[Source material start]

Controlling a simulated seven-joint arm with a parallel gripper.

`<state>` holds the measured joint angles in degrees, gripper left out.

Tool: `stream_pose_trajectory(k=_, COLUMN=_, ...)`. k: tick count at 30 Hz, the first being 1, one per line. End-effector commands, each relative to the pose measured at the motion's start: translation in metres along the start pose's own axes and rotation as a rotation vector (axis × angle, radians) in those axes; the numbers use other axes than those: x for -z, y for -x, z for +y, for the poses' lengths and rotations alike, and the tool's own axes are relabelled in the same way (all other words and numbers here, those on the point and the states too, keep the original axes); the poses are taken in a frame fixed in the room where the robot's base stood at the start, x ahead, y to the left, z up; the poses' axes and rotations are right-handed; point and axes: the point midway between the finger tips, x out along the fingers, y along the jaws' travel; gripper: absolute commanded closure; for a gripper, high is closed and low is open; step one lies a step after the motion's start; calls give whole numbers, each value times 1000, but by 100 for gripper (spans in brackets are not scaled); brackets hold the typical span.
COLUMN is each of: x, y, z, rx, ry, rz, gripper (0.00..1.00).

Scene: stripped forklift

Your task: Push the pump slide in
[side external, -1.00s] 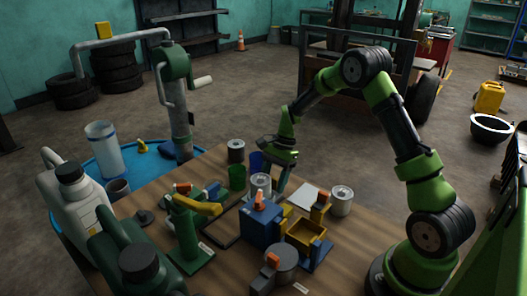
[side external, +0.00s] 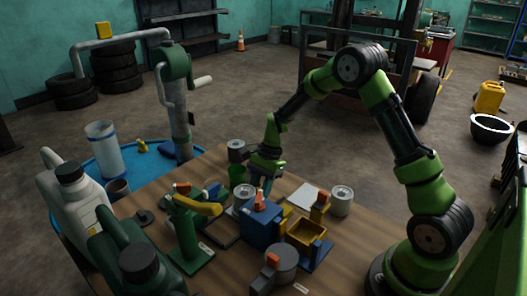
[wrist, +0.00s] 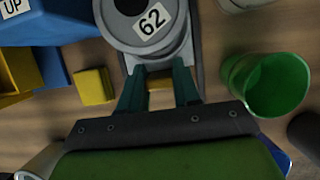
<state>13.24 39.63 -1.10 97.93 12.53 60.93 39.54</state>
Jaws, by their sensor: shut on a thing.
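A grey cylinder labelled 62 (wrist: 172,42) with a dark round centre is at the top of the wrist view. It shows as a silver-topped can (side external: 243,195) in the side view, upright behind the blue block. I cannot tell for sure whether it is the pump slide or sits on it. A grey rail edge (wrist: 197,45) runs along its right side. My gripper (wrist: 160,72) is low at the cylinder's near side, its teal fingers shut on a grey part at its base. The exact contact is partly hidden. In the side view my gripper (side external: 265,165) is just behind the can.
A green cup (wrist: 280,83) stands close to the right of my gripper in the wrist view. A yellow block (wrist: 95,86) and a blue block (wrist: 48,25) are at left. A yellow bin (side external: 306,235) and another can (side external: 342,200) stand right on the table.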

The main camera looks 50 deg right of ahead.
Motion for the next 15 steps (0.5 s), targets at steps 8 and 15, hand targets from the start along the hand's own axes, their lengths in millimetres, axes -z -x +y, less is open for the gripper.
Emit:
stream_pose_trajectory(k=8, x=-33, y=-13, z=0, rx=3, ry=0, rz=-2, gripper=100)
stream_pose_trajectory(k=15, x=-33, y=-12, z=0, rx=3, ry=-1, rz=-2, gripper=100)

[Source material end]

## Problem statement
Gather each line that holds "joint".

## Written response
Controlling a simulated seven-joint arm with a parallel gripper.
`<state>` holds the measured joint angles in degrees, gripper left out.

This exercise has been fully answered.